**COLLECTED MATERIAL**
****************
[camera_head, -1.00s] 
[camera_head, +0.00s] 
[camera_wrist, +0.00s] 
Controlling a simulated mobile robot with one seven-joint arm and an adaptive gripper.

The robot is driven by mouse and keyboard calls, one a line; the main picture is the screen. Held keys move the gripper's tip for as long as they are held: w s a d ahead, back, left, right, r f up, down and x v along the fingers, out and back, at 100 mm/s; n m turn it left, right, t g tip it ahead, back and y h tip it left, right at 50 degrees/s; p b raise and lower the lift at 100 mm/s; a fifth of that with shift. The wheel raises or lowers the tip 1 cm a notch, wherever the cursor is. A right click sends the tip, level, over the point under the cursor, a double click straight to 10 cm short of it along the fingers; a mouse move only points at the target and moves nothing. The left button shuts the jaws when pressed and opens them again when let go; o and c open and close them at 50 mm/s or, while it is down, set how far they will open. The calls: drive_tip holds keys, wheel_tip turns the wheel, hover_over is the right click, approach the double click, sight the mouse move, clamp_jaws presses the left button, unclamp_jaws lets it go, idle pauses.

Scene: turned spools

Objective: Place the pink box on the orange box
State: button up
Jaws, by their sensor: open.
****************
**REQUEST**
Write out once more the lines above beginning at the line with "[camera_wrist, +0.00s]"; continue through the final line and stop there.

**RESPONSE TO THE TASK**
[camera_wrist, +0.00s] 
Controlling a simulated mobile robot with one seven-joint arm and an adaptive gripper.

The robot is driven by mouse and keyboard calls, one a line; the main picture is the screen. Held keys move the gripper's tip for as long as they are held: w s a d ahead, back, left, right, r f up, down and x v along the fingers, out and back, at 100 mm/s; n m turn it left, right, t g tip it ahead, back and y h tip it left, right at 50 degrees/s; p b raise and lower the lift at 100 mm/s; a fifth of that with shift. The wheel raises or lowers the tip 1 cm a notch, wherever the cursor is. A right click sends the tip, level, over the point under the cursor, a double click straight to 10 cm short of it along the fingers; a mouse move only points at the target and moves nothing. The left button shuts the jaws when pressed and opens them again when let go; o and c open and close them at 50 mm/s or, while it is down, set how far they will open. The calls: drive_tip holds keys, wheel_tip turns the wheel, hover_over is the right click, approach the double click, sight the mouse move, clamp_jaws presses the left button, unclamp_jaws lets it go, idle pauses.

Scene: turned spools

Objective: Place the pink box on the orange box
State: button up
Jaws, by their sensor: open.

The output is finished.